Recently the New Zealand legend shocked the world with her retirement from the international game due to her clashing beliefs with the NZF.
After starting her career with Three Kings United in her home country of New Zealand in 2004, the talented footballer moved on to Western Springs FC for a season in 2007 where she scored a total of 12 league goals in 22 appearances.
Following her brief spell with Western Springs the defender returned to Three Kings United in 2009 before leaving for Spanish side, RCD Espanyol.
In 2011, Erceg signed for Australian side, Adelaide United FC before moving to the German Bundesliga when she joined FF USV Jena, where she got her second taste of European football.

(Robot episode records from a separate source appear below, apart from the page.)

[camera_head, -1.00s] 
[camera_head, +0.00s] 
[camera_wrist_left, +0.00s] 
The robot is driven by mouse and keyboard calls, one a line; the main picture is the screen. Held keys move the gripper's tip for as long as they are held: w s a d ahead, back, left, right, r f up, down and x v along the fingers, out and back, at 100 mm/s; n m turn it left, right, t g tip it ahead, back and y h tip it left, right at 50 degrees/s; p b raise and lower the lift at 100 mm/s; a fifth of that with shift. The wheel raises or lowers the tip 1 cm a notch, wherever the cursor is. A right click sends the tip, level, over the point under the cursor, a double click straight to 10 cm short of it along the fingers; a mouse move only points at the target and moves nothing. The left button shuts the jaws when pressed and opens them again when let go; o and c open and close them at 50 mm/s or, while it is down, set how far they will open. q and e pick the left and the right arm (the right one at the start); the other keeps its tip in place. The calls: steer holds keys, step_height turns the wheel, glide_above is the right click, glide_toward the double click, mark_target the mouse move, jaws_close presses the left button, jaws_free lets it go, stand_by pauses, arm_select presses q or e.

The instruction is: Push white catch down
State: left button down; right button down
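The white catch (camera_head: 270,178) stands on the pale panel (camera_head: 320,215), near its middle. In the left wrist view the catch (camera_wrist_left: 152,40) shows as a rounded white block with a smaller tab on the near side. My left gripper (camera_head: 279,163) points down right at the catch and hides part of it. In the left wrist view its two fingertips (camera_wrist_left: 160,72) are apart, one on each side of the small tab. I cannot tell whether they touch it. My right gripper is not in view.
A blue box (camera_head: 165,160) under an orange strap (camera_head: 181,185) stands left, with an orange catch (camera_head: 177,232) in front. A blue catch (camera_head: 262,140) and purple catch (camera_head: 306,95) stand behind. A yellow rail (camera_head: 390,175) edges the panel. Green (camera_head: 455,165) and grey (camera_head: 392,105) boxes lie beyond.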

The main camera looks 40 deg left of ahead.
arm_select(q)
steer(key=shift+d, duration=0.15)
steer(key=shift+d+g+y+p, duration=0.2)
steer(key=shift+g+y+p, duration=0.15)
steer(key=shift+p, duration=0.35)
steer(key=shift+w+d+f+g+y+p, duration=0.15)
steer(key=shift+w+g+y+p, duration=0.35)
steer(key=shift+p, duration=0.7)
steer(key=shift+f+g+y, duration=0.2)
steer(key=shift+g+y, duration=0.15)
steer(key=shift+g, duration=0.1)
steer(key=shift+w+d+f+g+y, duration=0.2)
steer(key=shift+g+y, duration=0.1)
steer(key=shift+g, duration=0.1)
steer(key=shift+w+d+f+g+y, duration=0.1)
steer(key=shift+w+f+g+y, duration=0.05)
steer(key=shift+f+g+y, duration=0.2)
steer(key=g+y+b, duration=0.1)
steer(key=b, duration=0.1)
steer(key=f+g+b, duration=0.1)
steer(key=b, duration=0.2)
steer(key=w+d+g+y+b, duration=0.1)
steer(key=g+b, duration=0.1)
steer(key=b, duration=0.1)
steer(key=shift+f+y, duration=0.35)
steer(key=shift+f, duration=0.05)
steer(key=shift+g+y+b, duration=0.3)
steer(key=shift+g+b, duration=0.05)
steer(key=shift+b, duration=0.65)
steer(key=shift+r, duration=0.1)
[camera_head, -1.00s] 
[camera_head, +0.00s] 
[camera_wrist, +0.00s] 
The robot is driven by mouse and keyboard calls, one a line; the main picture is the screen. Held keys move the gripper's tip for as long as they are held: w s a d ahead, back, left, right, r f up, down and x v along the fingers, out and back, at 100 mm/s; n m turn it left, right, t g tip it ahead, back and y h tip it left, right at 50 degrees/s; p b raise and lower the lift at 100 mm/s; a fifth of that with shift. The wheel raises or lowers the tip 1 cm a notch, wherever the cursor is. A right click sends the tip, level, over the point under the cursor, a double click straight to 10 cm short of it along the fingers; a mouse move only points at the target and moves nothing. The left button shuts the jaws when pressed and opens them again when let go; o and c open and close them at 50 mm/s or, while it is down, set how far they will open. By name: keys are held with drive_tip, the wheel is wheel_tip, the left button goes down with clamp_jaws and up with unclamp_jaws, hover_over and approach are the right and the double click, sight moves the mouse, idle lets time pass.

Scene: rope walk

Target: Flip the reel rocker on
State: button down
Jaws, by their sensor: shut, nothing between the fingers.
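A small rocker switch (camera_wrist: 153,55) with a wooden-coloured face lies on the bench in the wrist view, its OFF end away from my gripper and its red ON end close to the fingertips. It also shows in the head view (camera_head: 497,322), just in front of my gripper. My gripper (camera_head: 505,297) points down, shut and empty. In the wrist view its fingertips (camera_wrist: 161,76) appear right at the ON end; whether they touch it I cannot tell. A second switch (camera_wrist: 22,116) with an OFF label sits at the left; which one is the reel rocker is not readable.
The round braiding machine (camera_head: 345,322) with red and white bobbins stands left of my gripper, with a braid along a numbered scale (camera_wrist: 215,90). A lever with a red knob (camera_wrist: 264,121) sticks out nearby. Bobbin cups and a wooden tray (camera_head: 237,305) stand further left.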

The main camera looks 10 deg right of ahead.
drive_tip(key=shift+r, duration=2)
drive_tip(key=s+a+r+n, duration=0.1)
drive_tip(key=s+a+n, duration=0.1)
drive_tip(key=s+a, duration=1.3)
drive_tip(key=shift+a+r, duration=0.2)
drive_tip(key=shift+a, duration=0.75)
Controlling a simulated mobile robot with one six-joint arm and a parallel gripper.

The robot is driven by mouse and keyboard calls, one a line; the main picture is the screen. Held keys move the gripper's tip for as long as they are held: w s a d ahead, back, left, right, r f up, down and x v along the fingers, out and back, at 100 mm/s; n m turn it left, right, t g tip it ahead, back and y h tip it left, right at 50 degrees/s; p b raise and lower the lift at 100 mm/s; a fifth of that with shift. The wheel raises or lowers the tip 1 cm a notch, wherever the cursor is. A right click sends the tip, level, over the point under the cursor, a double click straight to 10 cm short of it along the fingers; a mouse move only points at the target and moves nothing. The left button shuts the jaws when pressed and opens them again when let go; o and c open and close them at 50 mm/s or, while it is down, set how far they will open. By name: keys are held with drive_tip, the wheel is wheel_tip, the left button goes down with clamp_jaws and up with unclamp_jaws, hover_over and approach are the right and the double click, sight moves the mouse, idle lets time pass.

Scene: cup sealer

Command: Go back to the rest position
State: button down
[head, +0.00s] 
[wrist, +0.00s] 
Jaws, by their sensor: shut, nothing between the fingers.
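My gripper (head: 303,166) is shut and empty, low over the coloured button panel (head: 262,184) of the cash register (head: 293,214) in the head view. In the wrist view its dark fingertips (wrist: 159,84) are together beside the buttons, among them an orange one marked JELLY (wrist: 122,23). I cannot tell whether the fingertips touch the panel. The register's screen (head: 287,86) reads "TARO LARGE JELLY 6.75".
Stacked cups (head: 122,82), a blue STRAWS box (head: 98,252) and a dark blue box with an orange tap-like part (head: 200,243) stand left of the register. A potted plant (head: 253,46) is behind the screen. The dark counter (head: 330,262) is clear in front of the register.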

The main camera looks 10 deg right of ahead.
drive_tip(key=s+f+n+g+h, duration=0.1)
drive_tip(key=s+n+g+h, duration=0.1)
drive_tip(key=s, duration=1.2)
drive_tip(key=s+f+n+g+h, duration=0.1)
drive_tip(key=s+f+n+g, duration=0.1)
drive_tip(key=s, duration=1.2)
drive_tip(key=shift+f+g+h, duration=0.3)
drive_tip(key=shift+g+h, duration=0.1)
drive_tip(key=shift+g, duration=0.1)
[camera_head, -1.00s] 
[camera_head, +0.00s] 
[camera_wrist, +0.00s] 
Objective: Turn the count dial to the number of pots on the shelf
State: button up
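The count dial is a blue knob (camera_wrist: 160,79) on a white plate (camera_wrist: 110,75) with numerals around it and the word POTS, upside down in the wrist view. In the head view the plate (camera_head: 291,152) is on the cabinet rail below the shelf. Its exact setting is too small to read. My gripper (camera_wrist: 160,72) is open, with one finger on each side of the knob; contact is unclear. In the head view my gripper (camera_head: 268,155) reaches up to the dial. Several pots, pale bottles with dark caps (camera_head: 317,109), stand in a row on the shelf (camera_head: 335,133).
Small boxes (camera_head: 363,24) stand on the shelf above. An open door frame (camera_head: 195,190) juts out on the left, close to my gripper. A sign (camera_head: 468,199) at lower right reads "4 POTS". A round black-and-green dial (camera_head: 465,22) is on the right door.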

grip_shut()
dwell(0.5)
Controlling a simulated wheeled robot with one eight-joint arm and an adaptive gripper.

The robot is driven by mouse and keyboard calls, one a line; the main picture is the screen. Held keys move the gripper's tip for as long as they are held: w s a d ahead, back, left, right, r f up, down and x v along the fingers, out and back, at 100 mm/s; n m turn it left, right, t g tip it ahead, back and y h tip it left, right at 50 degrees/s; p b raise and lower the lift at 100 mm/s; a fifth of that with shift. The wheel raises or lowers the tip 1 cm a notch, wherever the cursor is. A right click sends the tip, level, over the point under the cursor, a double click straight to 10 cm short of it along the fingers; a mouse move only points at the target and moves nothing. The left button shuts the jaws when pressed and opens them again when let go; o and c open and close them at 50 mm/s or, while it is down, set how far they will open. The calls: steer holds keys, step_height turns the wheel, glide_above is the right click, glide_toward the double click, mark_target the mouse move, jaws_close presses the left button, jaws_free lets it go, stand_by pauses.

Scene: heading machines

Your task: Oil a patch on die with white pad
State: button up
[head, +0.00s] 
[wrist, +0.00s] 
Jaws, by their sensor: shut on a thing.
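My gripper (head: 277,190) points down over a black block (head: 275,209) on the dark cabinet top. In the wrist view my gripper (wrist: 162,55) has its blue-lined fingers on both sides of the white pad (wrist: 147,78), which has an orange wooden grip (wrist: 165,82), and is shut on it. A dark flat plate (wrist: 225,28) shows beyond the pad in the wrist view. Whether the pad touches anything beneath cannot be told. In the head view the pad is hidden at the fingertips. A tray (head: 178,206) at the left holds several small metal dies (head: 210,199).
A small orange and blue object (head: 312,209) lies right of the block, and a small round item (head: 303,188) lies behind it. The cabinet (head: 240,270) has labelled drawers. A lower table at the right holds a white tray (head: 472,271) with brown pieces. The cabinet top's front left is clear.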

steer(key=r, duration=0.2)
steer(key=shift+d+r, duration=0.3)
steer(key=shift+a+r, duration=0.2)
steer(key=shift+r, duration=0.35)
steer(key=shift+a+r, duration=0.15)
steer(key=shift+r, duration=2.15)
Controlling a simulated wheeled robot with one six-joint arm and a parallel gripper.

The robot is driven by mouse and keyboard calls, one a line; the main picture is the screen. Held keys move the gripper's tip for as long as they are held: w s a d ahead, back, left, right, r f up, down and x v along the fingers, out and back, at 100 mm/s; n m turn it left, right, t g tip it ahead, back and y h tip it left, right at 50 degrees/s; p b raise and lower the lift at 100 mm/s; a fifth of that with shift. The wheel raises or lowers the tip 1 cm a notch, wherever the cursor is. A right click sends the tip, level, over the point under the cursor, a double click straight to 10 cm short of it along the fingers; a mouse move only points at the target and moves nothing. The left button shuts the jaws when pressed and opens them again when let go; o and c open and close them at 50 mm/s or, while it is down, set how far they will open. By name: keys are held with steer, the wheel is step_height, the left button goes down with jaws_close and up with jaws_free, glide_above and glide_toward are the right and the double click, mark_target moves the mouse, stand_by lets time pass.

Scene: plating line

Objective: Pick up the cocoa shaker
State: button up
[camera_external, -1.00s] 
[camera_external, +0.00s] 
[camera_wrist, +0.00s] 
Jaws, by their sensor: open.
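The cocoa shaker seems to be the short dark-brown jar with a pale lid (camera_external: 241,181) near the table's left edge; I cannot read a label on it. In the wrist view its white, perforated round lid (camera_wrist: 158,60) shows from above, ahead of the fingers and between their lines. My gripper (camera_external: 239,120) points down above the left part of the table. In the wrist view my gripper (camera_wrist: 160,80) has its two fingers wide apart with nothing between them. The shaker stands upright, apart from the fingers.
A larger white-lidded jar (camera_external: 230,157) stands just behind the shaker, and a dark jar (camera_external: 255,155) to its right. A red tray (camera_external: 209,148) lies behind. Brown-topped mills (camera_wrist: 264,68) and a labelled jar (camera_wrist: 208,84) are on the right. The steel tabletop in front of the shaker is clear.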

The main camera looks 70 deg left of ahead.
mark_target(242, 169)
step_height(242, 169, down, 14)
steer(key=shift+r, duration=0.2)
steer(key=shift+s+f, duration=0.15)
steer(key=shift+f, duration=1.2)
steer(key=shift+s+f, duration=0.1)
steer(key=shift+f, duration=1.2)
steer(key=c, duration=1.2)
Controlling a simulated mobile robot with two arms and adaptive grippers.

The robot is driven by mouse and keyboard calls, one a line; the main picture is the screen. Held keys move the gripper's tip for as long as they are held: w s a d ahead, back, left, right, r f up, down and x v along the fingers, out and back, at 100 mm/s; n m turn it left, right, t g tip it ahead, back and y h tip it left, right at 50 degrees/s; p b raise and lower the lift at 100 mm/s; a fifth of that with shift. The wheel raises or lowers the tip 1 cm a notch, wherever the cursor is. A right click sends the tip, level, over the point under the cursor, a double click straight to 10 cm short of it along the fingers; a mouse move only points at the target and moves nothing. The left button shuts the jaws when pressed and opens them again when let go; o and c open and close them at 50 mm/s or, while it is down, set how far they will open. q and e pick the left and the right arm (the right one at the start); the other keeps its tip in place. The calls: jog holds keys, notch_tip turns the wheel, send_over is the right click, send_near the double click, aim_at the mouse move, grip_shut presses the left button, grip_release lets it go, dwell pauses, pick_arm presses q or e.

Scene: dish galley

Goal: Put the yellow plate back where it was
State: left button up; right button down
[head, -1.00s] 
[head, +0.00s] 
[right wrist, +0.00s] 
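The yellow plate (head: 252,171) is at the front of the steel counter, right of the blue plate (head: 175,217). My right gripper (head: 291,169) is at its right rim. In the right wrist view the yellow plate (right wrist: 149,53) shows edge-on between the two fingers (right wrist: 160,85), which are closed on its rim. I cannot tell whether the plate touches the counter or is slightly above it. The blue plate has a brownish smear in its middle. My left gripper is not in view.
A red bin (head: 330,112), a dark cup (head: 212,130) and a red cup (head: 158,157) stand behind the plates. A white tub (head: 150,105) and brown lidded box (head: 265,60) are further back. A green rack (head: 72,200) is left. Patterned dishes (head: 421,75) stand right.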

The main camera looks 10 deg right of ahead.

After making 30 league appearances for Jena, the former Fencibles United player moved to America for the first time when she joined Chicago Red Stars in May 2014.
Erceg has since gone on to play for Western New York Flash as well as current side, North Carolina Courage.
After appearing for New Zealand over 120 times whilst playing at a number of competitions including the FIFA Women’s World Cup, Erceg announced her retirement from international football on Monday.
You announced your retirement from international football on Monday after a lack of support from the New Zealand national body. How long did it take you to make this decision?
It has been a decision with much thought behind it, I’ve spoke to a lot of people and had a lot of opinions to ensure that this is the right decision for me.
Please can you give some details on why you have decided to retire from international football?
It is never easy to articulate everything that goes into such a complex decision such as this. Essentially my beliefs, ideologies and philosophies don’t align with that of the NZF.
You are New Zealand Women’s most capped player. How honoured were you to represent your country for such a long time?
Representing my country was the greatest honour of my life. I went to pinnacle events and saw the world and these are things I will always be extremely grateful for.
American soccer legend Hope Solo has publicly supported your decision. How do you feel about this?
It’s always nice to get support, especially from women who are in the same code as yourself. What we really need is support from our federation and those are the people who we really need to pay attention.
You will continue to play club football for North Carolina Courage. How are you finding your time in America?
I enjoy club football in America very much. This will be my fourth year there and hopefully not the last!
Would you ever consider a return move to Europe?
I’ve played in Europe in previous years with USV Jena in the German Bundesliga. Although it was good for me to gain experience in other leagues, ultimately I prefer the style in America.
Where do you see yourself in 10 years’ time?
This is a tough question and obviously it relies heavily on the length of my career. I could easily have another five years playing football, so I imagine in 10 years my working career will only be starting to take off (hopefully) whether that is in New Zealand or in America is yet to be seen.
Finally, how can women’s football progress even further?
Firstly, I think women’s football has already come so far, especially since I began playing at an elite level. Countries like Australia and America are doing a great job at raising the profile of what is going on in these sports and fighting for equality. I think the next step is to get more countries to follow their lead!